Sometimes we just need someone to sit and hold our hand in the darkness of fear and grief. But sometimes, we need to break out of it, to be reminded that God is our light. The pastor, before leaving, decided he would read scripture and pray with the woman briefly. He knew she needed prayer. So he fumbled for the bedside lamp. The woman blinked and stared at him blankly in the yellow glow of the lamp and did not respond. So the pastor took out his bible from his jacket pocket and opened it, only to have confetti fall from it all over the bed.


Here was a woman in grief, a woman who shut herself in darkness because she could not imagine joy or peace or light without her husband. The pastor knew this and was mortified that now confetti was sprinkled on the side of her bed, but he couldn't help himself. He began to laugh. The absurdity of the situation, the contrast, his nervousness gave way to laughter.

And that did it. First a smile appeared on the woman's face, and then she broke into quiet laughter. They prayed together and she left the darkness of fear and grief to return to the light.

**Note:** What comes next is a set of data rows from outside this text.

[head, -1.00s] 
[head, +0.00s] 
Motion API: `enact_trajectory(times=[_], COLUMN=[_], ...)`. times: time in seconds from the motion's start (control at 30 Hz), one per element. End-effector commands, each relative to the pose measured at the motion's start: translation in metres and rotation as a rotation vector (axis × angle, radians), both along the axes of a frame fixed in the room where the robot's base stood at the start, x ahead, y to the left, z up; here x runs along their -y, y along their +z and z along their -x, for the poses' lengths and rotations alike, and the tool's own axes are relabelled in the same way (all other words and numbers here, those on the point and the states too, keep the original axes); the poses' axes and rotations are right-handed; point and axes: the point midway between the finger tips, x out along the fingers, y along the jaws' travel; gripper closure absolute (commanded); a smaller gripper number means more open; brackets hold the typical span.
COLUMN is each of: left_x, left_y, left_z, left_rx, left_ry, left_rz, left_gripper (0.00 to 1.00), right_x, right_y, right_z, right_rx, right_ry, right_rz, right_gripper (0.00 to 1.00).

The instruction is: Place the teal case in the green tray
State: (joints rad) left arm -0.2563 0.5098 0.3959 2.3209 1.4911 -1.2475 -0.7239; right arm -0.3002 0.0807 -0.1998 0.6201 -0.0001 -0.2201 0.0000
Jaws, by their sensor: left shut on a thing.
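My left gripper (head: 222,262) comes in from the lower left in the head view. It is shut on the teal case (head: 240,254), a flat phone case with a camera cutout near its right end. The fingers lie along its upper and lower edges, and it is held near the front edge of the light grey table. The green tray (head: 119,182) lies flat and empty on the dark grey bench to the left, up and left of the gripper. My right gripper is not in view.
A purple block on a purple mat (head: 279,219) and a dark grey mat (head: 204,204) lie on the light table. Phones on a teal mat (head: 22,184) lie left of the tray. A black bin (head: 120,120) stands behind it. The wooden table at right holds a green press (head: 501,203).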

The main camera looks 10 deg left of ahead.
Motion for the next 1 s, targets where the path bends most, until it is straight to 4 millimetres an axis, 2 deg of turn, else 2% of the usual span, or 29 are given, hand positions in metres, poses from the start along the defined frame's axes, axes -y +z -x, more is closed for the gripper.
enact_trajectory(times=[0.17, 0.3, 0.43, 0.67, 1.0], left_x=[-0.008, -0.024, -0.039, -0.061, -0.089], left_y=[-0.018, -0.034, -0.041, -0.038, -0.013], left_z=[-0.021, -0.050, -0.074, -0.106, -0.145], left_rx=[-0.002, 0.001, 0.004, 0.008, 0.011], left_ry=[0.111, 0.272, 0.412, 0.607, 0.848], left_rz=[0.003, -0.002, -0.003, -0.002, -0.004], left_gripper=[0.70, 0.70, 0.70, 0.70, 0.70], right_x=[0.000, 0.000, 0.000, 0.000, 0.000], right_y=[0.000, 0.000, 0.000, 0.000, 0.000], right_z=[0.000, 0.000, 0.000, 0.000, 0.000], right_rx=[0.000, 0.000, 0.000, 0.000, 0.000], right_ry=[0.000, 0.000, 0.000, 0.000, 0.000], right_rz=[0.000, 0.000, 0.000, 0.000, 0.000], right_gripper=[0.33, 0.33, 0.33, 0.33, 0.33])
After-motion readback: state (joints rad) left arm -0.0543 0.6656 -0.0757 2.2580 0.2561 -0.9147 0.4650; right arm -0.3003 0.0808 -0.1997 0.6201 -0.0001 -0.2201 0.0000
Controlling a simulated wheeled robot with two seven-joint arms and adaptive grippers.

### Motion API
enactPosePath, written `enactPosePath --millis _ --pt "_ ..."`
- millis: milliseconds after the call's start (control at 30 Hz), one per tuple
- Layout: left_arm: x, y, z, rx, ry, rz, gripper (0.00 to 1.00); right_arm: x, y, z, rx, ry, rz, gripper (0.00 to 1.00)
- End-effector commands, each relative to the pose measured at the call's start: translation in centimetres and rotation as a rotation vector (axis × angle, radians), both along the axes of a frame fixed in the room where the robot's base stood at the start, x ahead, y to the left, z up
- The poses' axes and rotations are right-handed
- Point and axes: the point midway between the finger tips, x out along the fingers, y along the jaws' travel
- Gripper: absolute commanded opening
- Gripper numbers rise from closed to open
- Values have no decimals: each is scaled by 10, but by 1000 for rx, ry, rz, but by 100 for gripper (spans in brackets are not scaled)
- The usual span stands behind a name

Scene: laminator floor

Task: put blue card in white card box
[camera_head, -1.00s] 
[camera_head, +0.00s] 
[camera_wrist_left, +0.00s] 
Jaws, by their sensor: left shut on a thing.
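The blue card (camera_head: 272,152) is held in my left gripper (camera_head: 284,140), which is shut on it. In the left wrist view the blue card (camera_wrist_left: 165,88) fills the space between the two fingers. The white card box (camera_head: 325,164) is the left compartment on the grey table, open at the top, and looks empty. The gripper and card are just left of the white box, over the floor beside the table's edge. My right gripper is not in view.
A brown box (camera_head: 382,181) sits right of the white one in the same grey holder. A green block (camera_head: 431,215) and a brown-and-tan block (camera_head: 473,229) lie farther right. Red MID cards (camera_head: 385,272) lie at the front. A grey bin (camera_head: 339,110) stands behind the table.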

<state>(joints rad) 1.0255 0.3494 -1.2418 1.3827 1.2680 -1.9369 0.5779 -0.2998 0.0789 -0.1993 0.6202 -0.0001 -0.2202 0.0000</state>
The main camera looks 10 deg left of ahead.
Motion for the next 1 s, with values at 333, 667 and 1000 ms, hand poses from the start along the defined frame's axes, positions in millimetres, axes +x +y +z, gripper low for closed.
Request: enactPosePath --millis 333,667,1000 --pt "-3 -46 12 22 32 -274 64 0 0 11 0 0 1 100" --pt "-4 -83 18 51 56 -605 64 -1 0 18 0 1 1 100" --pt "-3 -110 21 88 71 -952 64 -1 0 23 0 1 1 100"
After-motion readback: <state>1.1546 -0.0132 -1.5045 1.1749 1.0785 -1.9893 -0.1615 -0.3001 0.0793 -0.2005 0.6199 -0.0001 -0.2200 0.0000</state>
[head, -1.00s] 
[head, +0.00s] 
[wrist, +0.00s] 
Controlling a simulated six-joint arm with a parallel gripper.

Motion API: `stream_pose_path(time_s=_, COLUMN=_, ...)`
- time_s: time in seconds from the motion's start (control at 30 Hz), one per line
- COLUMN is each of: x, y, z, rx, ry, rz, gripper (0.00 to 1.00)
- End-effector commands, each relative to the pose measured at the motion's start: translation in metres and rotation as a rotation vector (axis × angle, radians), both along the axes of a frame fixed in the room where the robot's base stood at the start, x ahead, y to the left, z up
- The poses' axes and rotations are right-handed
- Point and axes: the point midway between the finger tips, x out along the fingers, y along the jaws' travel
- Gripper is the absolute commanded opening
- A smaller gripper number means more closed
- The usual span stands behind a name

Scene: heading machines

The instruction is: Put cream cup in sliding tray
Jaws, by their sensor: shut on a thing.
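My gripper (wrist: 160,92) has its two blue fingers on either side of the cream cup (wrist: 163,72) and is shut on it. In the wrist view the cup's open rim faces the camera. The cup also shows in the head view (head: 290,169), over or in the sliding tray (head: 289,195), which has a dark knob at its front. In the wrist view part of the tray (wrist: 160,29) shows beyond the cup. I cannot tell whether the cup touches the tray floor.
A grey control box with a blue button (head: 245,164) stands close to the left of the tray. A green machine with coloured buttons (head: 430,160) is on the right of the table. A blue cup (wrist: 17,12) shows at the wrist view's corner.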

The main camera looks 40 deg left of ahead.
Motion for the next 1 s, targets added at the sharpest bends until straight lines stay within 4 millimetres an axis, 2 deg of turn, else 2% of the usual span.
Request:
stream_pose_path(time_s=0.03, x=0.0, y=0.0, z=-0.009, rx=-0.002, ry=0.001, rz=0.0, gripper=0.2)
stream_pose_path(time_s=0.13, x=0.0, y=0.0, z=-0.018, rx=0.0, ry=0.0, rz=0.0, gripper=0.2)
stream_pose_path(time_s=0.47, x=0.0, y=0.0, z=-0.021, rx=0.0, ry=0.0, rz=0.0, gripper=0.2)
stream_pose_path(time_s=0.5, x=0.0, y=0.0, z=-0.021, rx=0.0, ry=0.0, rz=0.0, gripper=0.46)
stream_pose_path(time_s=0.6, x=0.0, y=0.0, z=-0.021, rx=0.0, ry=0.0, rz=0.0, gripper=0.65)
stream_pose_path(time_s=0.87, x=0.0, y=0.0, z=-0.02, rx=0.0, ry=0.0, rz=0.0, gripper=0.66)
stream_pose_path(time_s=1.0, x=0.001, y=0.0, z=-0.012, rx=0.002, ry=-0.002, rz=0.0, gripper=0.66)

Scholar Frederick Buechner reminds us:
We can't see light itself. We can see only what light lights up, like the little circle of night where the candle flickers--a sheen of mahogany, a wineglass, a face leaning toward us out of the shadows, [the shimmer of confetti sprinkled over a bed in a dark room].
When Jesus says that he is the Light of the World (John 8:12), maybe something like that is part of what he is saying. He himself is beyond our seeing, but in the darkness where we stand, we see, thanks to him...2

So when we read John's vision of a New Jerusalem, we are reminded that as Jesus will be our light in this eternal city, so he is our light today as well. He is beside us, should we choose to open our eyes and turn from the darkness in our lives to focus on the light.